[Collected data entries]
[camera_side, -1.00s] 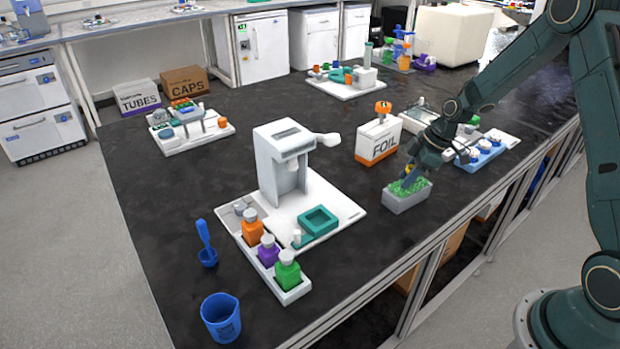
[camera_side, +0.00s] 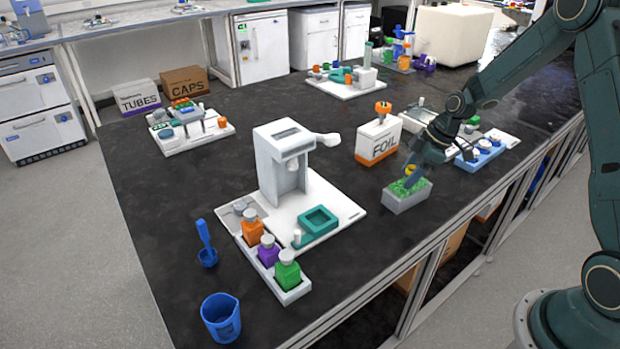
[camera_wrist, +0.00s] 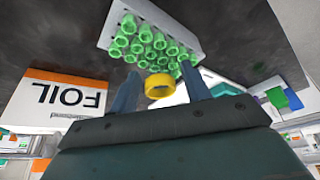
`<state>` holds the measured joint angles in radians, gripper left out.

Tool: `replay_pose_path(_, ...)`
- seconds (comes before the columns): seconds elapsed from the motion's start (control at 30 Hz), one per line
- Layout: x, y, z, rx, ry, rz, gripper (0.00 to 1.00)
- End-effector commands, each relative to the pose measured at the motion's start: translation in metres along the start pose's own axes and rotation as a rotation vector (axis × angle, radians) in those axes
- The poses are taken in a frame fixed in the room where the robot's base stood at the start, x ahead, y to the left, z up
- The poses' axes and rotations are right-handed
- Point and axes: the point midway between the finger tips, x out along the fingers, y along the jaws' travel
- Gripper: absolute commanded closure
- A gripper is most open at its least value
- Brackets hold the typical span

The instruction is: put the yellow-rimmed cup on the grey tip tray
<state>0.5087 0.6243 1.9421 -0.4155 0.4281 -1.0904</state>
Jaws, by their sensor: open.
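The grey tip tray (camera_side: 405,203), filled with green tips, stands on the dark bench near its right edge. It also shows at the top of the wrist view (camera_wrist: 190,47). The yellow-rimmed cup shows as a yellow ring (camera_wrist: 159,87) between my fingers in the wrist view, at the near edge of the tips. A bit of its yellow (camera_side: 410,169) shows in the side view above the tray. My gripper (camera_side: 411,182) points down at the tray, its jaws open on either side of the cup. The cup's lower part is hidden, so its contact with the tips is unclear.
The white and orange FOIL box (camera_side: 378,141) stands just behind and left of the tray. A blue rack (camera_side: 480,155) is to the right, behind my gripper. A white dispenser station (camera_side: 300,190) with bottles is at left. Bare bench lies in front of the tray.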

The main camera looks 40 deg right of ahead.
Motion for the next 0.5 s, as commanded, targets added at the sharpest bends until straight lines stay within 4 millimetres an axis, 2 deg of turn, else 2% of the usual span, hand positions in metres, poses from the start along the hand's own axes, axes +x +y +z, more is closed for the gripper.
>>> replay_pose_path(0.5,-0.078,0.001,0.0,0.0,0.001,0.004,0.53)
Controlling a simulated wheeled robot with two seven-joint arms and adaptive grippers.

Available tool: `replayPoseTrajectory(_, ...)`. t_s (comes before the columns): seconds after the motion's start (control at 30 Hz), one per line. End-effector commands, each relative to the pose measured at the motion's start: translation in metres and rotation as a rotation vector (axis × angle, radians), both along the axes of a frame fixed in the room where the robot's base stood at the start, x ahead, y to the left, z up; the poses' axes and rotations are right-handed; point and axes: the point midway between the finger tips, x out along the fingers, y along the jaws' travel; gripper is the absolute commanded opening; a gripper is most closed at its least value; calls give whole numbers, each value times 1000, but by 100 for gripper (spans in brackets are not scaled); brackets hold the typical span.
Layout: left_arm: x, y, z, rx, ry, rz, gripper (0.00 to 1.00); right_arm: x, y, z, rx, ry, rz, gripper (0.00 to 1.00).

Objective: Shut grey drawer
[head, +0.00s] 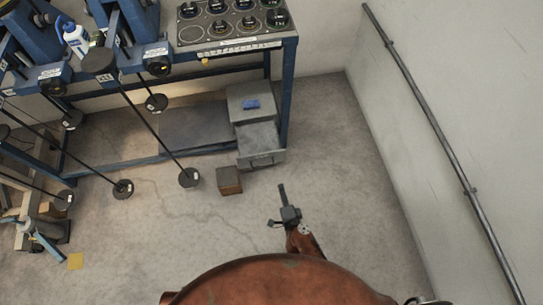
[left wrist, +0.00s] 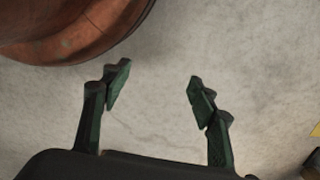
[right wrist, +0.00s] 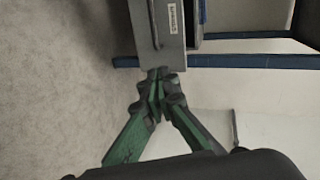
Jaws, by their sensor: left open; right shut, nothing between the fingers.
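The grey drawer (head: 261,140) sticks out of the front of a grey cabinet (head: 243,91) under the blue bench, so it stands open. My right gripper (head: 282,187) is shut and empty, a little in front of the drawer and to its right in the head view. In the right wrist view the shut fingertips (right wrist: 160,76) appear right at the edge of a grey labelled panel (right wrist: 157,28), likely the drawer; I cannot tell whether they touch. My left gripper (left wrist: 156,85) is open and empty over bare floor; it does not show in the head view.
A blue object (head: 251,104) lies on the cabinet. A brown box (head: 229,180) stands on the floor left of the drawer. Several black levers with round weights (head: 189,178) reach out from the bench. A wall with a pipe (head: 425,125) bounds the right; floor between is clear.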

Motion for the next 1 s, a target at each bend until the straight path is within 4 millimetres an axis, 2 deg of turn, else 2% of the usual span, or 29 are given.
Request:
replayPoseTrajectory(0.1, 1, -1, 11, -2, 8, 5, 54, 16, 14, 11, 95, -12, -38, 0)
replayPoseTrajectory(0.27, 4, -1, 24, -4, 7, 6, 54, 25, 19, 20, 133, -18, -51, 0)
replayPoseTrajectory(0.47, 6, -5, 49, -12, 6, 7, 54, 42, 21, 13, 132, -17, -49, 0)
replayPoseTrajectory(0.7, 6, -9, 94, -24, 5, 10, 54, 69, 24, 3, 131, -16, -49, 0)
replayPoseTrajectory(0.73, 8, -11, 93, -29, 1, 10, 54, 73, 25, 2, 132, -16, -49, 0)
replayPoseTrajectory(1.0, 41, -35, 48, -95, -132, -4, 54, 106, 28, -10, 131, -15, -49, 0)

** PROBLEM DETAILS **
From the records above, copy only the lines running from the line holding "[camera_side, +0.00s]" through the line holding "- The poses'", with no pictures.

** PROBLEM SOLUTION **
[camera_side, +0.00s] 
[camera_wrist, +0.00s] 
`<state>` holds the measured joint angles in radians, gripper left out.

Tool: `replay_pose_path(_, ...)`
- seconds (comes before the columns): seconds elapsed from the motion's start (control at 30 Hz), one per line
- Layout: x, y, z, rx, ry, rz, gripper (0.00 to 1.00)
- End-effector commands, each relative to the pose measured at the motion's start: translation in metres along the start pose's own axes and rotation as a rotation vector (axis × angle, radians) in those axes
- The poses are taken in a frame fixed in the room where the robot's base stood at the start, x ahead, y to the left, z up
- The poses' axes and rotations are right-handed

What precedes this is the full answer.